| Supplied material |
# # # # # # #

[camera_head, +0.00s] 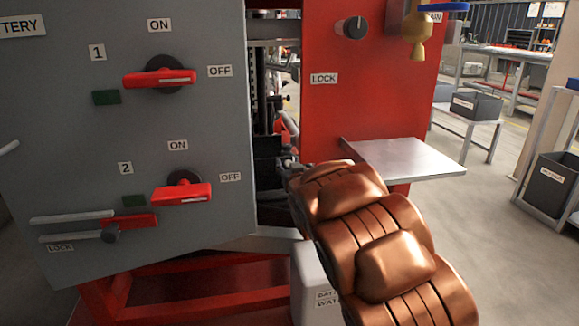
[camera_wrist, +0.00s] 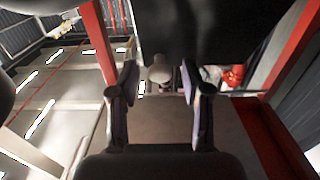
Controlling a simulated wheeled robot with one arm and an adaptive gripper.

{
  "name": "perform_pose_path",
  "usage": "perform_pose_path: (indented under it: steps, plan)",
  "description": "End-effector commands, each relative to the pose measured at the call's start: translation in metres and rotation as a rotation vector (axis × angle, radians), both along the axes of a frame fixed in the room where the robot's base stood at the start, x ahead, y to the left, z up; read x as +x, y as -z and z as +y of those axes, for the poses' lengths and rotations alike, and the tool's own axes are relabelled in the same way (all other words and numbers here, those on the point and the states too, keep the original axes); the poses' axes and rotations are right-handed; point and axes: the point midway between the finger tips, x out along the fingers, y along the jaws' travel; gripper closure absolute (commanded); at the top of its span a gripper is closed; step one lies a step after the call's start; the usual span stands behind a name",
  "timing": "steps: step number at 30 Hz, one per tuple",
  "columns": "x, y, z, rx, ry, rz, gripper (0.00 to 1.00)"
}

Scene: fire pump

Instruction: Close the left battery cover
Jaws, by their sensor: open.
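The grey battery cover (camera_head: 60,115) fills the left of the head view. It carries two red ON/OFF switch handles, marked 1 (camera_head: 160,78) and 2 (camera_head: 182,192), and a lock lever (camera_head: 112,232) at its lower left. A gap showing inner parts lies between its right edge and the red panel (camera_head: 340,100). My arm reaches up to this gap, and my gripper there is mostly hidden in the head view. In the wrist view my gripper (camera_wrist: 160,85) is open, with its two fingers apart. A pale rounded part (camera_wrist: 160,72) shows beyond and between them; contact cannot be told.
A metal shelf (camera_head: 408,158) juts out from the red panel, right of my arm. A red base frame (camera_head: 200,290) and a light container (camera_head: 308,275) are below. Carts with dark bins (camera_head: 477,105) stand at the right, with open floor before them.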

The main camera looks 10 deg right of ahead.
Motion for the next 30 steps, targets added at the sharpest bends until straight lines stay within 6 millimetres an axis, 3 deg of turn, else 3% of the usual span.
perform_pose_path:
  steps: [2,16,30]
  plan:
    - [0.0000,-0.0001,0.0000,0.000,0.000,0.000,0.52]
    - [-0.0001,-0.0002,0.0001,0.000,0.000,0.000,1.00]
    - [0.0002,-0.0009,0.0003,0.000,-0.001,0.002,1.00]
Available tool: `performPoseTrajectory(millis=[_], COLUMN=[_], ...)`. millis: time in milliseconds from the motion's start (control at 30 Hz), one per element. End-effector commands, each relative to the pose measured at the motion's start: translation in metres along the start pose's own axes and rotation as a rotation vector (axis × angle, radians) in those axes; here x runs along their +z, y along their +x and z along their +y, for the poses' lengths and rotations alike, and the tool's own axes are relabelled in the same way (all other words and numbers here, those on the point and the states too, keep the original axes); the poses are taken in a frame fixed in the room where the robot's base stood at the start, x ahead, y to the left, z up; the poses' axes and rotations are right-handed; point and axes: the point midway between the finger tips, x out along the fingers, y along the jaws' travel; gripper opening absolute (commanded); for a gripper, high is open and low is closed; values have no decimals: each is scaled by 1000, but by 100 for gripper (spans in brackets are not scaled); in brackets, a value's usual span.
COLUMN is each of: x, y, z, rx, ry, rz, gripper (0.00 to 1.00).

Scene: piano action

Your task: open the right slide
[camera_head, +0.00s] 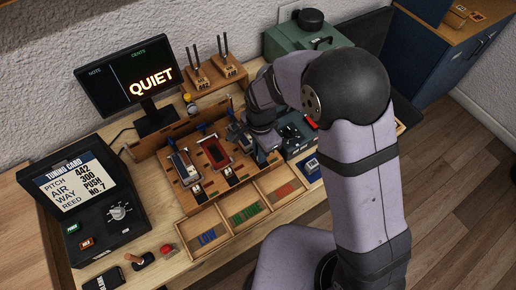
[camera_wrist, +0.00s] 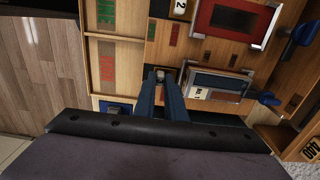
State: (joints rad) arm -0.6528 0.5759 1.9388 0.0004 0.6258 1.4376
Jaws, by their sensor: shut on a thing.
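The right slide (camera_wrist: 220,84), a pale metal frame with a dark blue panel and a white label, lies in the wooden action board in the wrist view. My gripper (camera_wrist: 160,74) has its two blue fingers close together at the slide's tray-side end. It is shut on a small grey part there, which looks like the slide's handle; the fingers partly hide it. In the head view my wrist covers most of this slide, and the fingertips cannot be made out. The middle slide with a red panel (camera_head: 214,152) and the left slide (camera_head: 183,166) lie to its left.
A three-part wooden tray (camera_head: 234,226) with blue, green and red strips lies in front of the board. A tuning card box (camera_head: 94,205) stands at left, a monitor reading QUIET (camera_head: 125,77) behind. A green case (camera_head: 298,40) stands at the back.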

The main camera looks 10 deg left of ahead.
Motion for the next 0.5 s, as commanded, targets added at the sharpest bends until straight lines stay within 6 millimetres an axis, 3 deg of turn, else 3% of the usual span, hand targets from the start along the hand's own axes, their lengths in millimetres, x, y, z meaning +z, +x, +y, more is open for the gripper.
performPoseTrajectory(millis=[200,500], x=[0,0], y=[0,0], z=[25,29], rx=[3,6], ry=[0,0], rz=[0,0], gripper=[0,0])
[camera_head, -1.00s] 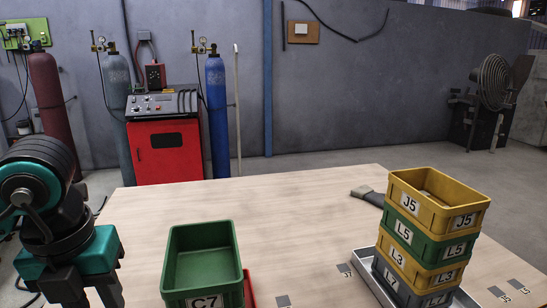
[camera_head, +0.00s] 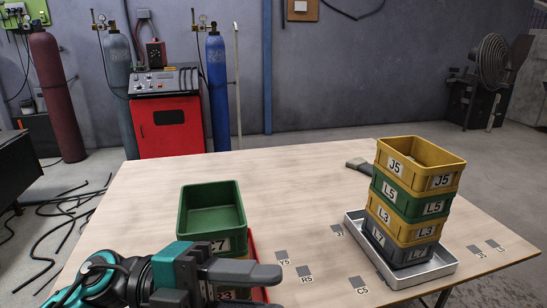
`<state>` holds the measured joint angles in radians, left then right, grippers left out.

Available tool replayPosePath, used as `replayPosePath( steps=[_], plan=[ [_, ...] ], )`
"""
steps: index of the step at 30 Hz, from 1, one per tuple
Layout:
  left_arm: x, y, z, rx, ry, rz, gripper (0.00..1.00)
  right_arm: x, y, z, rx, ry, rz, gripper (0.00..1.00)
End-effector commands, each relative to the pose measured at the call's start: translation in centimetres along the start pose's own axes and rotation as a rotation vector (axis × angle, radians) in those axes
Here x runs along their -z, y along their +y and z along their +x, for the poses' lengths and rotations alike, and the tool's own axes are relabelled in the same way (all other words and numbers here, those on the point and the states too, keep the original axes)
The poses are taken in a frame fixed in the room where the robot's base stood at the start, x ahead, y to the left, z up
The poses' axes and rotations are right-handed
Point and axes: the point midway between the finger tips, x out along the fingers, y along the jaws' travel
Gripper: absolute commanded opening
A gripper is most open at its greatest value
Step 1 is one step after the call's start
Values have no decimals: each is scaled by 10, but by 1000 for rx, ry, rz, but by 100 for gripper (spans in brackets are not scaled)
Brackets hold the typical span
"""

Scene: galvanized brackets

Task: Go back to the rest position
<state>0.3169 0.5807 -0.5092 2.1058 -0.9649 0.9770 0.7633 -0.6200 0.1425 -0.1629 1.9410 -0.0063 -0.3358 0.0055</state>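My left gripper (camera_head: 262,271) is low in the head view, in front of the left stack of bins, with its fingers pointing right. The fingers overlap from this angle, so their gap cannot be judged; I see nothing held in them. The left stack has a green bin (camera_head: 211,210) on top, its label partly hidden by my gripper, and lower bins mostly covered. At right a stack of yellow J5 (camera_head: 418,171), green L5 (camera_head: 409,200), yellow L3 (camera_head: 403,222) and grey L7 (camera_head: 398,246) bins stands in a metal tray (camera_head: 424,273). My right gripper is not in view.
The wooden table (camera_head: 290,185) has a clear middle and back. A red tray edge (camera_head: 257,250) shows beside the left stack. A dark tool (camera_head: 360,164) lies behind the right stack. Small labelled marks lie on the tabletop. Cables (camera_head: 60,225) trail on the floor at left.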

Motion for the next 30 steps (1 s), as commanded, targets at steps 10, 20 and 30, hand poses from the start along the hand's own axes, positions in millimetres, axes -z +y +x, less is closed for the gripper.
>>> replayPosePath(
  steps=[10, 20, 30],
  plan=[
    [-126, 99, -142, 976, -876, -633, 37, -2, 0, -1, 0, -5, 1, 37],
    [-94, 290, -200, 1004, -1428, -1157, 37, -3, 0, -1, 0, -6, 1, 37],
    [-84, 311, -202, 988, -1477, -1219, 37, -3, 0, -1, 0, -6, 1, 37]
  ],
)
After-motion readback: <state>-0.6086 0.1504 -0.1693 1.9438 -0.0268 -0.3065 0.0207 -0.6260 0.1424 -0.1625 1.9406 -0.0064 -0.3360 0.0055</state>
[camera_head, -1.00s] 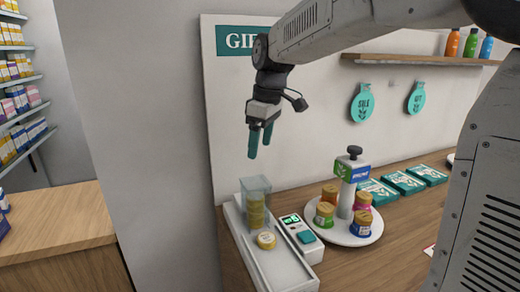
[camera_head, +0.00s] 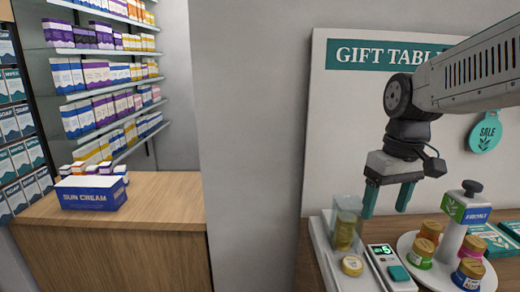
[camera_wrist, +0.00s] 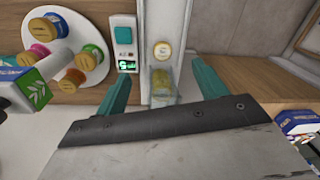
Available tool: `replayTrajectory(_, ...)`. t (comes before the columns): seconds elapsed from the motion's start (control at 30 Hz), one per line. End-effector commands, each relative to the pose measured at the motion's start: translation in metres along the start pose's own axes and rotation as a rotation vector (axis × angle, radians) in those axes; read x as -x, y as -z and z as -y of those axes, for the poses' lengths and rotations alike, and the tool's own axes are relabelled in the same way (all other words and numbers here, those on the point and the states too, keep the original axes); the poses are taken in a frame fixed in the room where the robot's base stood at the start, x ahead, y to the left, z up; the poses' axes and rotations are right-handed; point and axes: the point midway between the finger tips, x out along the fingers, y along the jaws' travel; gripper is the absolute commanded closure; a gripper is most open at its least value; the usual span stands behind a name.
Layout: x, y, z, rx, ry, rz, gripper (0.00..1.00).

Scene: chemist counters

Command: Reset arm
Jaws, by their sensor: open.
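My gripper (camera_head: 388,199) hangs from my arm above the gift table, fingers pointing down. Its two teal fingers are apart with nothing held between them. In the wrist view my gripper (camera_wrist: 160,88) is open too, with a clear dispenser (camera_wrist: 162,86) of gold-coloured discs seen between the fingers. In the head view this dispenser (camera_head: 345,225) stands just left of and below the fingers. One gold disc (camera_head: 352,265) lies in front of it.
A small device with a green display (camera_head: 392,268) sits beside the disc. A round white stand (camera_head: 408,246) holds several gold-lidded jars. A sun cream box (camera_head: 91,192) is on the left counter (camera_head: 165,195), before stocked shelves. A wall separates the counters.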

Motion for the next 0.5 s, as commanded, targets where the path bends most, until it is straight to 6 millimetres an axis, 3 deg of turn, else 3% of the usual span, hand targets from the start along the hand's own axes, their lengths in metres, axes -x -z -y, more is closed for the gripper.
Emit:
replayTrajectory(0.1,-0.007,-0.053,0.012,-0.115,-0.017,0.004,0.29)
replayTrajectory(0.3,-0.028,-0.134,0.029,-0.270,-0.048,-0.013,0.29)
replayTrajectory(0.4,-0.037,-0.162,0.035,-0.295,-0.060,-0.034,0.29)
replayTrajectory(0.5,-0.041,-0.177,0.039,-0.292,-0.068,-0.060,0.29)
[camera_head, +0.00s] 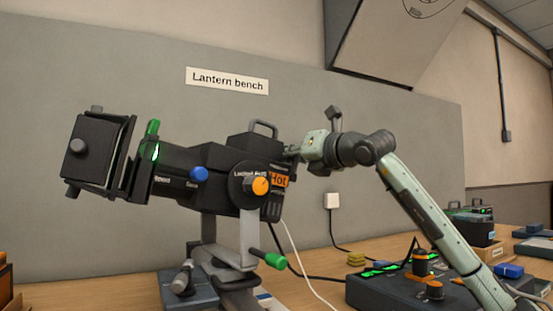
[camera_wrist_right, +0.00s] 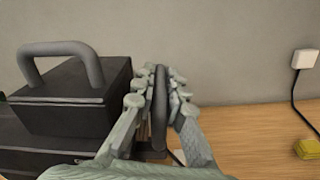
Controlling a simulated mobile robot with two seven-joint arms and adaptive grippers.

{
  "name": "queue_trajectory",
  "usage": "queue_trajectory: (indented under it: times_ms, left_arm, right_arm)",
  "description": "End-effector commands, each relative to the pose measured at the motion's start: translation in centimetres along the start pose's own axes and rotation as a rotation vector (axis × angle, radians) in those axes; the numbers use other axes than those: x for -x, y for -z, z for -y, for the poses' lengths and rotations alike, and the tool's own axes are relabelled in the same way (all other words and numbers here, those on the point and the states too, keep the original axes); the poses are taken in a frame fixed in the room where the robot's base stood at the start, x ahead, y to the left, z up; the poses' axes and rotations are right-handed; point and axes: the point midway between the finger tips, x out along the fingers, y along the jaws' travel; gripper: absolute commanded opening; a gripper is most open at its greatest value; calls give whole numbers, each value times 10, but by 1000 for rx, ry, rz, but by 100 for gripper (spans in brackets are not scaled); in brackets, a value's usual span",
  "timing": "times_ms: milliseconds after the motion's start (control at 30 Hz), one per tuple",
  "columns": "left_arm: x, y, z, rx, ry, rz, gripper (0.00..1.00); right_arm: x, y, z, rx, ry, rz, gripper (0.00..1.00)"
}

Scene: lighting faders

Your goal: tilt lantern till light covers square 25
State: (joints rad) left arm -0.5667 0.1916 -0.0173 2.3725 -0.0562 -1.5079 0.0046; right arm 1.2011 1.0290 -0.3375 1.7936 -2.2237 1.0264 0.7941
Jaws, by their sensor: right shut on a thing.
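The black lantern (camera_head: 215,170) sits in a grey yoke on the bench, its lens end with black flaps (camera_head: 97,150) pointing left and tipped slightly upward. It has an orange knob (camera_head: 261,186) at its pivot, a blue knob and a green lever. My right gripper (camera_head: 291,153) is at the lantern's rear end. In the right wrist view its fingers (camera_wrist_right: 160,100) are closed around a dark upright handle (camera_wrist_right: 159,112) beside the lantern's housing (camera_wrist_right: 75,100). Square 25 and the patch of light cannot be made out. My left gripper is out of view.
A control box (camera_head: 385,292) with green-lit strips and orange-topped knobs stands on the bench at right, below my right arm. A white cable hangs under the lantern. A yellow block (camera_head: 356,258) lies near the wall socket (camera_head: 331,201). A large panel (camera_head: 395,40) hangs above.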

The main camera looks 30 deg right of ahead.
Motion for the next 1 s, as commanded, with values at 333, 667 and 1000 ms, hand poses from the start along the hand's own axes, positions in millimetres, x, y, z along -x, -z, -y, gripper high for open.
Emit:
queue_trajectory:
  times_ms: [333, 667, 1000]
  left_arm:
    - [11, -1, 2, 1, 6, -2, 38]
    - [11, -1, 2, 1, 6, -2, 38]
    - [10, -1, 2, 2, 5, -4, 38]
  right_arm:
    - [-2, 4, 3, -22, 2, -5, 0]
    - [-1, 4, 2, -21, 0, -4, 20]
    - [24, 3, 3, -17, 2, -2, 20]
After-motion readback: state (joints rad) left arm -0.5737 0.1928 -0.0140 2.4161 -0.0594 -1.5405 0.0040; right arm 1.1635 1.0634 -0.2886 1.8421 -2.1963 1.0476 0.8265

# # # # # # #

| Exercise |
Starting at the line that contains "milliseconds after the", set down every line up to and including the line that contains "State: (joints rad) left", exactly as given, and no other line.

| Expected answer |
  "timing": "times_ms: milliseconds after the motion's start (control at 30 Hz), one per tuple",
  "columns": "left_arm: x, y, z, rx, ry, rz, gripper (0.00..1.00); right_arm: x, y, z, rx, ry, rz, gripper (0.00..1.00)"
}

Scene: lighting faders

Your goal: tilt lantern till light covers square 25
State: (joints rad) left arm -0.5667 0.1916 -0.0173 2.3725 -0.0562 -1.5079 0.0046; right arm 1.2011 1.0290 -0.3375 1.7936 -2.2237 1.0264 0.7941

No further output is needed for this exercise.